In fact, single LN WG is easier to manufacture than grooved LN WG. We have tried to use single LN WG instead of grooved waveguide to build PBS as in reference [13]. However, there are few parameters that can be changed for a single LN WG. So it is difficult to design the Neff, resulting in poor extinction ratio.
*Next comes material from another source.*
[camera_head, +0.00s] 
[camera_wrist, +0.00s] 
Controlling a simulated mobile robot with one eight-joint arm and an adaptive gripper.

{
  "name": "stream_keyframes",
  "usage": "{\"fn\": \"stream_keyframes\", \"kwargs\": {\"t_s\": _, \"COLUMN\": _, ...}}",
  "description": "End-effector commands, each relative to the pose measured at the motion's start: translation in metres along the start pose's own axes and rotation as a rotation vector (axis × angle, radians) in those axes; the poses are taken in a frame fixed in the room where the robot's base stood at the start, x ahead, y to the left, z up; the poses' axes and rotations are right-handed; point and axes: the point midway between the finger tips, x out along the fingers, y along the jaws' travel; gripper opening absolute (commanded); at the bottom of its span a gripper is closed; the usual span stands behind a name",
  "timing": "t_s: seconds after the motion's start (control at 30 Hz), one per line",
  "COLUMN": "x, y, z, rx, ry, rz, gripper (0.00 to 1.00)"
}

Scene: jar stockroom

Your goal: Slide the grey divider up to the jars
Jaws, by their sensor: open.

The groove waveguide we propose has three parameters that can be flexibly adjusted (w1, w2 and w3) to precisely design Neff of ${\mathrm{TE}}_0$ and ${\mathrm{TM}}_0$. Therefore, replacing LN WG with groove waveguide can make Neff of TE match better and Neff of TM difference larger, thus improving extinction ratio.

5. Conclusions

In this paper, we propose a compact, high extinction ratio, and low loss PBS based on an asymmetric directional coupler on LNOI platform. ${\mathrm{Si}}_3{\mathrm{N}}_4$ nanowires are deposited on LN waveguides to significantly change birefringence. By properly designing ${\mathrm{Si}}_3{\mathrm{N}}_4$ nanowires and grooved LN WGS, TE polarization meets the phase matching condition. However, TM polarization has an obvious phase mismatch, and the coupling is fully suppressed. We design a PBS with a length of 46 μm (including S-bend). Simulations show that the PBS has an ultra-high extinction ratio (ER) of ${\mathrm{TE}}_0$ and ${\mathrm{TM}}_0$ (larger than 40 dB and 50 dB, respectively). Simulation shows that PBS has the broadband performance of keeping ERs > 10 dB in the 100 nm wavelength range. In addition, PBS shows ultra-low IL (<0.05 dB) and maintains ILs < 0.4 dB in the 100 nm wavelength range. This device has good manufacturing error tolerance. We believe that our work paves the way for the integrated polarization control system on the LNOI platform.